Brief:
Your output is the lines from the first one to the one containing "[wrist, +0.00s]", repeated exactly, with images left out.

Supplied information:
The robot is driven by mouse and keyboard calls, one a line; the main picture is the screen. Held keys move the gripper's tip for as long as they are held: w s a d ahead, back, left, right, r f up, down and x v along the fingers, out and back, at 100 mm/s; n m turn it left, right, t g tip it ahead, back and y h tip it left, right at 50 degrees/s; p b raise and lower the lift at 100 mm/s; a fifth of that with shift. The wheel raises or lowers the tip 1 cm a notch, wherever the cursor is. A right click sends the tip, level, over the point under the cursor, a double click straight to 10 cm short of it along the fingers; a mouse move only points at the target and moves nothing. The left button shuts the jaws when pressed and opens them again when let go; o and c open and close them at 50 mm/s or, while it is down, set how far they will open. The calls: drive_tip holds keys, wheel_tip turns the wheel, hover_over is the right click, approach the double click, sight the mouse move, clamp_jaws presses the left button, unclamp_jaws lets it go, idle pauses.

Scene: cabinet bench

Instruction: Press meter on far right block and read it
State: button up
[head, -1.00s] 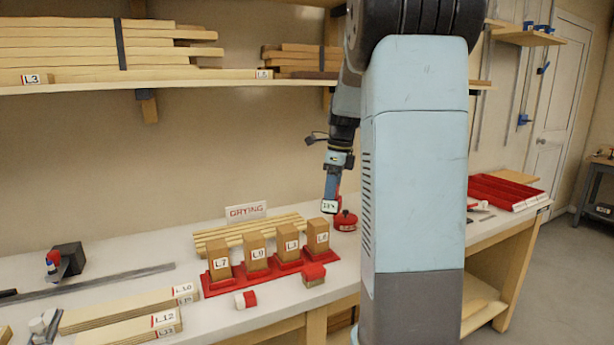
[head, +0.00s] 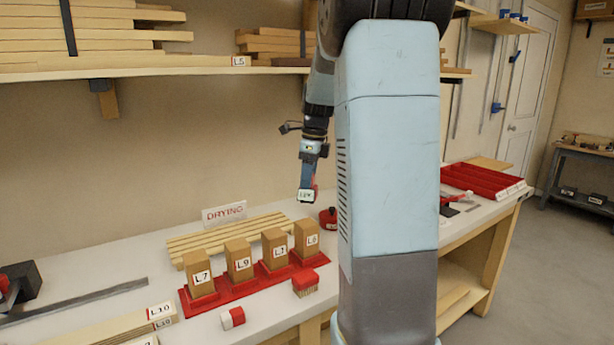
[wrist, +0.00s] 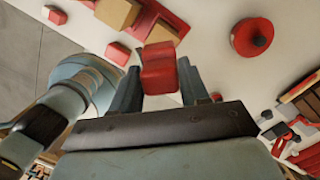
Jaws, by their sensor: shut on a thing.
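My gripper (head: 309,180) is shut on a red meter with a small white display (head: 305,195). In the wrist view the red meter (wrist: 160,68) sits between the fingers. The display's characters are too small to read surely. The far right block (head: 307,239) is brown with a white label, perhaps L8, and stands upright on the red rack (head: 237,289). The meter is above this block, with a gap between them in the head view. Three other brown blocks (head: 239,260) stand to its left on the rack.
A round red object (head: 328,217) lies right of the blocks. Wood strips (head: 190,248) and a DRYING sign (head: 223,212) are behind. A shelf (head: 200,75) hangs above.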

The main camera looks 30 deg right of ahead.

Task solution:
The robot is driven by mouse and keyboard calls, one a line; the main picture is the screen. Held keys move the gripper's tip for as long as they are held: w s a d ahead, back, left, right, r f up, down and x v along the fingers, out and back, at 100 mm/s; n m turn it left, right, t g tip it ahead, back and y h tip it left, right at 50 degrees/s; p b raise and lower the lift at 100 mm/s; a fifth of that with shift. The wheel raises or lowers the tip 1 cm a notch, wherever the cursor is. A right click sends the tip, level, over the point under the cursor, a double click straight to 10 cm short of it along the fingers; a mouse move only points at the target and moves nothing. The left button shuts the jaws when pressed and opens them again when let go; o and c open and close them at 50 mm/s or, while it is down, set how far they will open. The calls: drive_tip holds keys, wheel_tip turns the wheel, hover_over is the right click, approach the double click, sight the mouse move, clamp_jaws presses the left button, unclamp_jaws lets it go, idle pauses.

Scene: cabinet bench

Instruction: Press meter on far right block and read it
State: button up
[head, -1.00s] 
[head, +0.00s] 
[wrist, +0.00s] 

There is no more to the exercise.